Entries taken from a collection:
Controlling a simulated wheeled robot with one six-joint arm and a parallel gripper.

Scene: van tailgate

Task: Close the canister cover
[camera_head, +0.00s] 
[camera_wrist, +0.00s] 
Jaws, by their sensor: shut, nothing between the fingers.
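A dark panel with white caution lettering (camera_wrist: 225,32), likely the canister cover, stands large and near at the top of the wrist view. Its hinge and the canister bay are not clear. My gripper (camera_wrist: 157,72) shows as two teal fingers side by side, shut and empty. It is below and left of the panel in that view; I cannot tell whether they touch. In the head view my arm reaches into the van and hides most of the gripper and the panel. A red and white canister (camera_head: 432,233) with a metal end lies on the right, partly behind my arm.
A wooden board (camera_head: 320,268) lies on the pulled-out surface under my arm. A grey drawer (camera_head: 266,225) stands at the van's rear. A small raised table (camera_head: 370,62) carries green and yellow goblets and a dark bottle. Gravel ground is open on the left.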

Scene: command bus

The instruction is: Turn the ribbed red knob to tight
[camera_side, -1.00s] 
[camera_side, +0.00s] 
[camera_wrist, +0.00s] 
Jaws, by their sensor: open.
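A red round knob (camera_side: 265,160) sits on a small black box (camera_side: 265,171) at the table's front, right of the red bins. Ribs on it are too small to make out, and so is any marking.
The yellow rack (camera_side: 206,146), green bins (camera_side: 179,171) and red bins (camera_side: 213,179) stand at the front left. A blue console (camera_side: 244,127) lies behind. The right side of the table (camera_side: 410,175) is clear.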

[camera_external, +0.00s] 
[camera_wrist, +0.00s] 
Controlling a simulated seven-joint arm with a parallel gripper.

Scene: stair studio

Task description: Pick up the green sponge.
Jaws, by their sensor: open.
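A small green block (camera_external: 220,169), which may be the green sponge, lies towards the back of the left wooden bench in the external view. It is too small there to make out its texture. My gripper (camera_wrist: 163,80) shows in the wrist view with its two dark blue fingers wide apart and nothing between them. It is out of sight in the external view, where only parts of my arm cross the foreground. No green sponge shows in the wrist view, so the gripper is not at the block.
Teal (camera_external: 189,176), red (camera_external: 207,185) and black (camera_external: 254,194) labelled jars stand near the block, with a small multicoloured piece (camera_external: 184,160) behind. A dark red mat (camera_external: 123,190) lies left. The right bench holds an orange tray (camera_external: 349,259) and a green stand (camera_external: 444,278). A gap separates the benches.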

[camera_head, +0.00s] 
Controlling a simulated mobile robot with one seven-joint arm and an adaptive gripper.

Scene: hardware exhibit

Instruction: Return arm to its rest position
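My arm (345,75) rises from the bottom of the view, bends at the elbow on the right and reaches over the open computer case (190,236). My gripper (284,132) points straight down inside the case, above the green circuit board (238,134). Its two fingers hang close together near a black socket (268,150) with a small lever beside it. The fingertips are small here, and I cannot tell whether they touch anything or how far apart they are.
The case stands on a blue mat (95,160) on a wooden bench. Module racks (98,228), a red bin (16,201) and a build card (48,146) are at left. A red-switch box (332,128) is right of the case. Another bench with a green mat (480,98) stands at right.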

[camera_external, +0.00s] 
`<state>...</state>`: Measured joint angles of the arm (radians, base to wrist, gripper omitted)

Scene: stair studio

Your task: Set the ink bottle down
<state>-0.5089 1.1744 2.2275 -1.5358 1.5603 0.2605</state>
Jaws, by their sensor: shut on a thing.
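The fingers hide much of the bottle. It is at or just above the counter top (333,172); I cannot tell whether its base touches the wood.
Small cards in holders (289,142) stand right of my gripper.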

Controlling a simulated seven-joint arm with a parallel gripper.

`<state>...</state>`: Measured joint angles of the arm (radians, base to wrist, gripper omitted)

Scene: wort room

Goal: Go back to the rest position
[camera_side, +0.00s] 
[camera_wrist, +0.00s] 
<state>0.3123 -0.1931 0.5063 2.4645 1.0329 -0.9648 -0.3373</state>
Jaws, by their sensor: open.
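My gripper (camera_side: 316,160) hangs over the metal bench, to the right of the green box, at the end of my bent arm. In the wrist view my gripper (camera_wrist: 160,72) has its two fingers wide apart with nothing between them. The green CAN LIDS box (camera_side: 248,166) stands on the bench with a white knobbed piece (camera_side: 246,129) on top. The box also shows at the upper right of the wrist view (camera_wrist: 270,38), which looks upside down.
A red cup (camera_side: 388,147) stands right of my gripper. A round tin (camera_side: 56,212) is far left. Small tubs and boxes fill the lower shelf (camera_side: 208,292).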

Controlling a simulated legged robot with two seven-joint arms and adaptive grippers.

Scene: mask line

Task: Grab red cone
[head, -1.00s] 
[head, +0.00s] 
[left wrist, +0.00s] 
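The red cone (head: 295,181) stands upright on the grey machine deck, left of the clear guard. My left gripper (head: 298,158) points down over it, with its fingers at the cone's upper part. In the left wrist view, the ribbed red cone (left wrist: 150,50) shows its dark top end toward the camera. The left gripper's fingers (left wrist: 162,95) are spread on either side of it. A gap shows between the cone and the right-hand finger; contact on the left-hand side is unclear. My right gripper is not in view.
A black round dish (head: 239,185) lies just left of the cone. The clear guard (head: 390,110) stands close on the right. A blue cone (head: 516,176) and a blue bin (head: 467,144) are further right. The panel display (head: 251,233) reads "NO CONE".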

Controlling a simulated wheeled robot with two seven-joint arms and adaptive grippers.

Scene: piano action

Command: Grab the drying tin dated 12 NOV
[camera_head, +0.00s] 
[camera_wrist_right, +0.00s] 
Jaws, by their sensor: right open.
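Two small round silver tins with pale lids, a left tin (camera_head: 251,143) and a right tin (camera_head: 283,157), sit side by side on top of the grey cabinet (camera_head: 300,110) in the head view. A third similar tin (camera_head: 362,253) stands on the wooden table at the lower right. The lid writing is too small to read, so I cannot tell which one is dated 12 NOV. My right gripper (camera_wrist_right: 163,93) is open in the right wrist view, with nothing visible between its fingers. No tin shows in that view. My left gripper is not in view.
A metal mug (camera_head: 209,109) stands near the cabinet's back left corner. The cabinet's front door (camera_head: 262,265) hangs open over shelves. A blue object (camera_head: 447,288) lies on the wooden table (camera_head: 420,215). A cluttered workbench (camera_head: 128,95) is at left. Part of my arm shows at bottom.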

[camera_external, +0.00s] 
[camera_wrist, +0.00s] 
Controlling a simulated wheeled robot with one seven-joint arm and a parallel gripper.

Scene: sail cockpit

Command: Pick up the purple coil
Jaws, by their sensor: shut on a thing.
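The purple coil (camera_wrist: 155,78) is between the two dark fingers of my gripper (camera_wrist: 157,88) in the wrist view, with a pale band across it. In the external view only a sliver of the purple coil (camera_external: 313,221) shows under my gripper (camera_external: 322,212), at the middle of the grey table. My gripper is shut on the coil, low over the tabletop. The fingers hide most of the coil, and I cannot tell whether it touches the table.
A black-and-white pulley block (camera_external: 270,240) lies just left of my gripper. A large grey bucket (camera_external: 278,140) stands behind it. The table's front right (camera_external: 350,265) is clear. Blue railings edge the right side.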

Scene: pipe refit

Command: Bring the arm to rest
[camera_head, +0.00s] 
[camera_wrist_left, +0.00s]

• **What to do**
Your task is to reproduce exactly the lines beginning at the line containing "<state>0.3123 -0.1931 0.5063" and ending at the line containing "[head, +0.00s]", inclusive.

• **Output for this task**
<state>0.3123 -0.1931 0.5063 2.4645 1.0329 -0.9648 -0.3373</state>
Jaws, by their sensor: open.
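My gripper (camera_side: 316,160) hangs over the metal bench, to the right of the green box, at the end of my bent arm. In the wrist view my gripper (camera_wrist: 160,72) has its two fingers wide apart with nothing between them. The green CAN LIDS box (camera_side: 248,166) stands on the bench with a white knobbed piece (camera_side: 246,129) on top. The box also shows at the upper right of the wrist view (camera_wrist: 270,38), which looks upside down.
A red cup (camera_side: 388,147) stands right of my gripper. A round tin (camera_side: 56,212) is far left. Small tubs and boxes fill the lower shelf (camera_side: 208,292).

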Controlling a simulated legged robot with two seven-joint arms and adaptive grippers.

Scene: mask line

Task: Grab red cone
[head, -1.00s] 
[head, +0.00s] 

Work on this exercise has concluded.